Terminal Humming is also about sexual longing and sexual violence and the often schizophrenic pathologies of gender. It’s about putting yourself out there, being on the make and being made. It’s about a young woman in a world where monitoring the exchange of high-powered international weapons is Happy Hour post-work boy talk that leads to awkward attempts at love, while every apartment building has its share of lunatics and drunks who feel that the whole world is watching.

I find the book funny and startling and nasty and more than a little creepy. At times, visually and because of what it says, it seems like it’s going to spin off the page. I also think it fits quite well with most of the definitions of the gurlesque that I’ve seen floating around. If this book is an indication, DC has as much room for female gothic as any Ann Radcliffe castle.
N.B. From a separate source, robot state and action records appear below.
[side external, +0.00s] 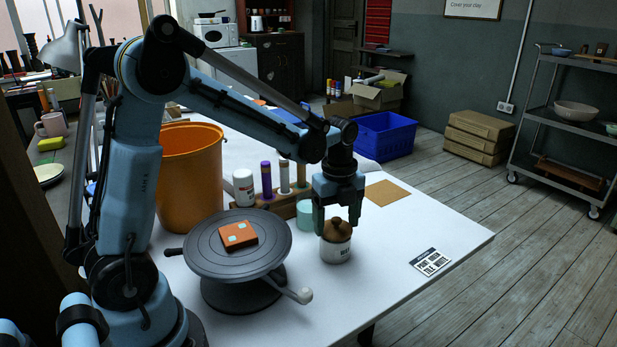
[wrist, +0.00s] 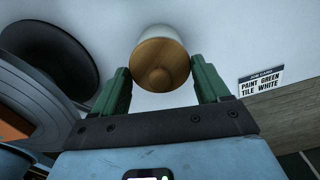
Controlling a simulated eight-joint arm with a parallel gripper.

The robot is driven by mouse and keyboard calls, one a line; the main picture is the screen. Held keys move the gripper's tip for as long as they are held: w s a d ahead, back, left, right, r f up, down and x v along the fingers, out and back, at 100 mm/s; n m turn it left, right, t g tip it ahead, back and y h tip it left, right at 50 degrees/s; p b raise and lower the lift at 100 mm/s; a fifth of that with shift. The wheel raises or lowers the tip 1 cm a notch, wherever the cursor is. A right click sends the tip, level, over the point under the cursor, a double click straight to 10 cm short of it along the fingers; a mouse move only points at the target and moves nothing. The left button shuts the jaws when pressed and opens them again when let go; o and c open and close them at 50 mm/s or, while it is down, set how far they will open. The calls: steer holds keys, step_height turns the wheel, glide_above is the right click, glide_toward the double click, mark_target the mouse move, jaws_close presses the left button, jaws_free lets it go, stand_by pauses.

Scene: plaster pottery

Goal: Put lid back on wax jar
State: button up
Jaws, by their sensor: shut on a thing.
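The wax jar (side external: 336,250) is a small white pot with dark lettering, upright on the white table. My gripper (side external: 336,219) points down over the jar and is shut on the lid. In the wrist view the green fingers (wrist: 161,82) stand on either side of the lid (wrist: 160,68), and the white jar (wrist: 160,32) shows behind it.
A grey turntable (side external: 215,262) with an orange tile (side external: 238,235) stands left of the jar. A teal cup (side external: 305,214) and a wooden rack (side external: 284,208) with tubes are close behind. A printed card (side external: 433,264) lies at right. The table's front right is clear.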

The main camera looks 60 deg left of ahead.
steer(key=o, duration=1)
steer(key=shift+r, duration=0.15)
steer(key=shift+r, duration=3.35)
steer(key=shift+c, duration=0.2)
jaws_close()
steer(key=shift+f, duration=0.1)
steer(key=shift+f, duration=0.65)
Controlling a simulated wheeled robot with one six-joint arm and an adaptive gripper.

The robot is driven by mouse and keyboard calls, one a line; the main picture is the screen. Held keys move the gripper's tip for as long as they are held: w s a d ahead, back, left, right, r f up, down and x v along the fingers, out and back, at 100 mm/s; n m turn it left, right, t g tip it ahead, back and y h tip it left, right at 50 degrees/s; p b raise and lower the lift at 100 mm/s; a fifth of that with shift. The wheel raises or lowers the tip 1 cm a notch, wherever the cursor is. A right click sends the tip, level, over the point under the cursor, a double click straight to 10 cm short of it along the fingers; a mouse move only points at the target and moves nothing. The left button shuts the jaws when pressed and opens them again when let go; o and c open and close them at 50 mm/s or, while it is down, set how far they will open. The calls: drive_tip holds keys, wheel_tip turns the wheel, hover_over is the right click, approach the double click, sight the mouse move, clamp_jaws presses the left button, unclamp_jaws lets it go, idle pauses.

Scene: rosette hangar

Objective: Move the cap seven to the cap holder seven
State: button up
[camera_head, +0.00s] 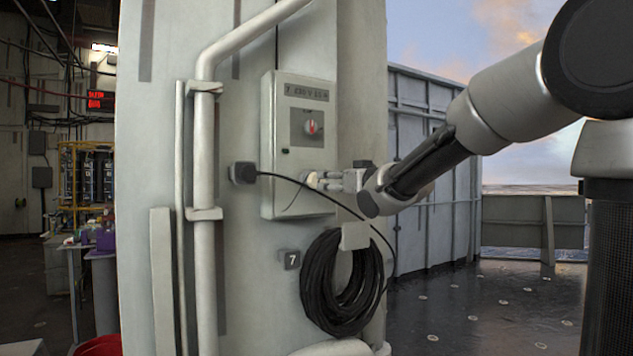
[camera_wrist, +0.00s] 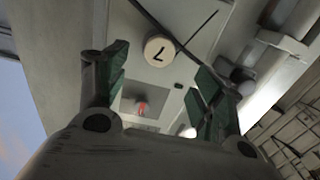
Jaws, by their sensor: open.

These are poems that bring back, for me, a time and place where I no longer live while at the same time they remain absolutely contemporary. I remember when I first heard some of them and who was there. I can’t go back to those times and places. They aren’t there. Quite a few of the people aren’t either. DC is a place where a lot of people leave, even those of us who are from there. I can’t read these poems without thinking about all that. You can though.

If you’ve seen K. Lorraine Graham’s work around, and more and more of it is getting around, you’ll be surprised to find how much of it isn’t in this book. But this long overdue first full-length collection doesn’t feel skimpy for those who already know her work and it’s a more than significant chunk of it for those who don’t.

There’s no reason to believe me about any of this, obviously. I’m sure you're more than capable of deciding whether you want to find out for yourself.